WHAT NEEDS TO BE DONE: Word for word, copy all the data and drop the pictures.

'''

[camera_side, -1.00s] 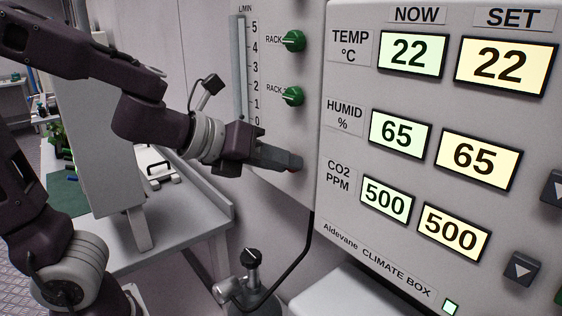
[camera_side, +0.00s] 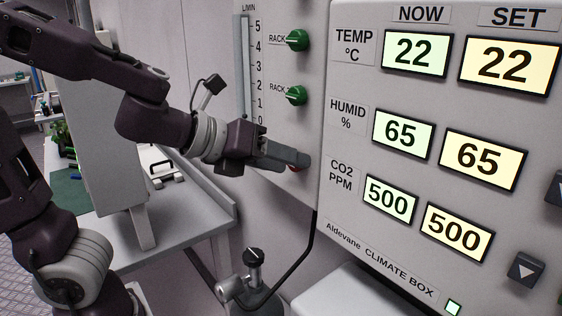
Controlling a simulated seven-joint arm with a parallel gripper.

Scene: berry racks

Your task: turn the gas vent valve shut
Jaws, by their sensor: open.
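A small red knob (camera_side: 296,169) on the grey panel shows only in part; my gripper covers most of it, and any label by it is hidden. It may be the vent valve, but I cannot read that. My gripper (camera_side: 298,161) is open, with its fingertips at the red knob. I cannot tell whether the fingers touch it or stand around it.
Two green rack knobs (camera_side: 297,40) sit above on the same panel, beside a flow scale (camera_side: 246,70). The climate box (camera_side: 345,205) juts out close to the right of my gripper. A black-knobbed fitting (camera_side: 253,256) stands below.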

'''

WRITTEN RESPONSE:
[camera_side, -1.00s] 
[camera_side, +0.00s] 
Controlling a simulated seven-joint arm with a parallel gripper.

Scene: berry racks

Your task: turn the gas vent valve shut
Jaws, by their sensor: open.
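A small red knob (camera_side: 296,169) on the grey panel shows only in part; my gripper covers most of it, and any label by it is hidden. It may be the vent valve, but I cannot read that. My gripper (camera_side: 298,161) is open, with its fingertips at the red knob. I cannot tell whether the fingers touch it or stand around it.
Two green rack knobs (camera_side: 297,40) sit above on the same panel, beside a flow scale (camera_side: 246,70). The climate box (camera_side: 345,205) juts out close to the right of my gripper. A black-knobbed fitting (camera_side: 253,256) stands below.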

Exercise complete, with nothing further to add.